Un film pour redorer l’image du cinéma cantonais

 

« Un splendide cadavre revenu à la vie » reflète parfaitement le projet du studio Union Films de redonner du lustre au cinéma cantonais condamné à la fin des années 1940 pour ses productions sans grande valeur artistique, car orientées essentiellement vers le divertissement populaire, avec des standards moraux et esthétiques très bas. Il s’inscrit dans une série de campagnes lancées par les cinéastes cantonais pour « nettoyer » le cinéma cantonais, et en particulier de ses éléments fantastiques et de l’anarchie sexuelle que faisaient régner fantômes et esprits sur les écrans.

 

Le mariage de Du Liniang et Liu Mengmei
(la chaussure brodée rendue à l’héroïne qui l’avait perdue)

 

L’union mélodramatique de Du Liniang et de Liu Mengmei à la fin du film de Lee Sun-fung représente le retour à l’harmonie confucéenne après les désordres amoureux, pourtant déjà passablement édulcorés par rapport à la pièce originale. Dans le contexte des années 1950 à Hong Kong, ce genre de film allait dans le sens de la promotion de la culture chinoise, alors encouragée par la puissance coloniale britannique pour contrebalancer le poids de la Chine communiste. En même temps, les cinéastes cantonais cherchaient à utiliser les histoires fantastiques comme potentiel de promotion d’un nationalisme culturel chinois

orienté vers la diaspora chinoise de l’Asie du sud-est qui constituait un vaste marché pour les films de Hong Kong.

 

Mais ces fantômes étaient privés de leur potentiel dangereux contraire à l’ordre et aux bonnes mœurs grâce à leur réincarnation dans le monde des humains. C’est ce que le professeur Kenny K.K. Ng a appelé la « purge des fantômes chinois » [4]. Ces fantômes revenaient sur terre lavés de leurs frasques, incarnant le désir éminemment confucéen de retour à l’harmonie dans l’ordre.

 

Un mot sur les acteurs

 

Les deux personnages principaux sont interprétés par deux stars du cinéma cantonais de l’époque : Cheung Wood Yau (张活游) dans le rôle de Liu Mengmei, et l’actrice Bai Yan (白燕), ou Pak Yin en cantonais, dans celui de Du Liniang.

 

Cheung Wood Yau

 

Bai Yan

 

Né en 1910 dans le Guangdong, Cheung Wood Yau est décédé en décembre 1985 à Hong Kong. Entre son premier film en 1939 et le dernier, en 1969, il a tourné dans plus de 220 films. Il a été l’un des fondateurs de la Zhonglian en 1952, puis a travaillé avec Bai Yan dans un grand nombre de classiques du cinéma cantonais, à commencer par la trilogie adaptée de « la trilogie du torrent » de Ba Jin. Il est le fils du réalisateur Chu Yuan (楚原).

 

Née en 1920 et célèbre dans les années 1940-1960, Bai Yan est morte en 1987 à Hong Kong. Elle a fait ses débuts au cinéma en 1937, et, en 1952, a cofondé la Zhonglian. Sa dernière interprétation au cinéma est en 1964 dans le film « Crazy Woman » (《疯妇》). Elle a écrit deux livres ayant trait au cinéma, dont son autobiographie, publiée en 1955.

 


 

Eléments bibliographiques

 

- Hong Kong Culture and Society in the New Millennium, Hong Kong as Method, ed. Chu You-wai, Springer Singapore, 2017, Chap. 6 Censorship at Work: Cold War Paranoia and Purgation of Chinese Ghost Stories, Kenny K.K. Ng*, pp. 111-128.

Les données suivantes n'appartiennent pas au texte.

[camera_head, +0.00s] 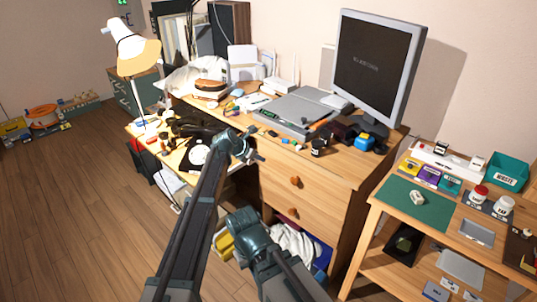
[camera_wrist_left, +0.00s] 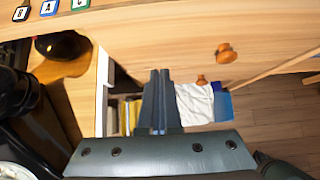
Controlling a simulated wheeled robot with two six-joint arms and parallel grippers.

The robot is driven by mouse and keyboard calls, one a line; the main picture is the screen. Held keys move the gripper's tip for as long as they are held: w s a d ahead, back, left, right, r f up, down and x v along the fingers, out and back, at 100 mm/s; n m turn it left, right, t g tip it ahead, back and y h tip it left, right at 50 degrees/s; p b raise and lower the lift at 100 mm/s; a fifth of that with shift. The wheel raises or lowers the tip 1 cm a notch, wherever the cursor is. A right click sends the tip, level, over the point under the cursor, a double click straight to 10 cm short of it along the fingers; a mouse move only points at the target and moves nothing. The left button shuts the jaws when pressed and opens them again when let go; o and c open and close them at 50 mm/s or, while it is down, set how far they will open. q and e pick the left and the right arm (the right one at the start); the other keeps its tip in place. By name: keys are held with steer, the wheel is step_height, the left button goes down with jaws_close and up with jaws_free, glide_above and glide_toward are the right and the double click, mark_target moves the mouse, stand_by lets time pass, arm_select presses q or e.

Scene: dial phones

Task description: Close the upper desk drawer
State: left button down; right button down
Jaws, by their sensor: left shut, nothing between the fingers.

- Fantômes dans l’Extrême-Orient d’hier et d’aujourd’hui, Marie Laureillard/Vincent Durand-Dastès, T. 1, The Resurrection of Female Ghosts: From Classical Chinese Opera and the Hollywood Tradition in Cantonese Cinema, Kenny K.K. Ng*, pp. 423-442.

* Hong Kong Baptist University, Academy of Film.

 

 


 

[1] Réalisateur cantonais né en 1909 dans le Guangdong et mort en 1985, Li Chenfeng a commencé sa carrière en 1931 en créant une troupe de théâtre avec des amis. Il est passé au cinéma en 1949. En 1978, il avait réalisé quelque 80 films cantonais.